Taliban delegation starts talks in Oslo with Western government officials

Jan 23, 2022: According to a report by Al Jazeera, a Taliban delegation led by acting Foreign Minister Amir Khan Mottaqi has begun three days of talks in Oslo with Western government officials and representatives of Afghan civil society.

Taliban representatives will be seen meeting with women’s rights activists and human rights defenders from Afghanistan and the Afghan people at closed-door meetings in the Norwegian capital starting Sunday.

Al Jazeera representative also reported that the delegation will be urged to uphold human rights in exchange for access to billions of dollars in frozen humanitarian aid. He said the West will leverage the $10bn of Afghan money that is held predominantly in the United States, in exchange for assurance the Taliban will fulfill promises related to women’s rights, girls education, civil liberties.

The money will go a long way in ensuring the government can pay civil servants and have enough food as the country battles a humanitarian crisis.

The western delagation will try to put international pressure and use the right kind of activism within Afghanistan, so the Taliban can be pushed towards specific actions.

In their first visit to Europe since returning to power in August, the Taliban will meet Norwegian officials as well as representatives of the US, France, the UK, Germany, Italy and the European Union.

The Taliban spokesperson, Zabihullah Mujahid said “In Norway, we have a meeting with the US and also with the European Union on matters of mutual interest. And one part of our meetings would be with our Afghan diaspora who are outside the country, especially in Europe,”

“Their ideas, consultations and plans will be heard. This means that meetings for mutual understanding will continue between Afghans.”

No country has yet recognised the Taliban government, and Norwegian Foreign Minister Anniken Huitfeldt stressed that the talks would “not represent a legitimisation or recognition of the Taliban”.

“But we must talk to the de facto authorities in the country. We cannot allow the political situation to lead to an even worse humanitarian disaster,” Huitfeldt said.

Since the Taliban coming to power, there have been reports of womem journalists being abducted. The Taliban officials, however, have denied beating and arresting women’s rights activists.

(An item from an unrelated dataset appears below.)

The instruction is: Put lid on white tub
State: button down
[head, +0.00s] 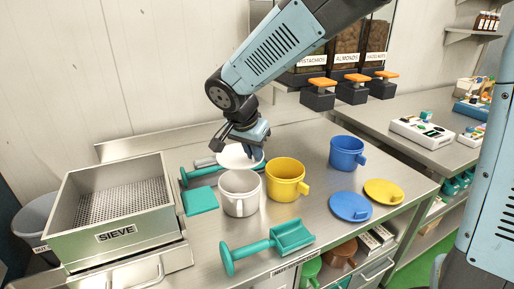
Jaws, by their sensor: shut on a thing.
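The white tub (240,205) stands upright and open on the steel table, with its handle toward the front. My gripper (239,148) is shut on the white lid (234,159), just behind and above the tub in the picture. The lid is a round disc. The gripper's fingers partly hide its upper part. The lid looks apart from the tub's rim, but its exact height is hard to tell from this view.
A yellow tub (286,183) stands close to the right of the white tub. A blue tub (347,153), blue lid (351,206) and yellow lid (384,192) are farther right. A teal scoop (270,246) lies in front. A teal square (200,201) and sieve box (115,225) are left.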

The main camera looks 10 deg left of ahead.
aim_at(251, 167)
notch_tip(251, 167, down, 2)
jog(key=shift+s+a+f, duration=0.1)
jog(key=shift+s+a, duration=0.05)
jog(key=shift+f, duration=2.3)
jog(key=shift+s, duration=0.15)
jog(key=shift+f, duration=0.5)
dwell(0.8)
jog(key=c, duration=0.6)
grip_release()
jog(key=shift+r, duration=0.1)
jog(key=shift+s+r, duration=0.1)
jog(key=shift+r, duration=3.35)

Meanwhile, humanitarian crisis is unfolding in Afghanistan and has deteriorated drastically since August.

International aid, which was about 80 percent of the Afghan budget, abruptly stopped, and the United States froze $9.5 billion in Afghan central bank assets. Unemployment is skyrocketing and government employees have not been paid for months, in a country already plagued by severe drought.

According to the United Nations, hunger now threatens 23 million Afghans, or 55 percent of the population, who say 4.4 billion is needed from donor countries this year to address the humanitarian crisis.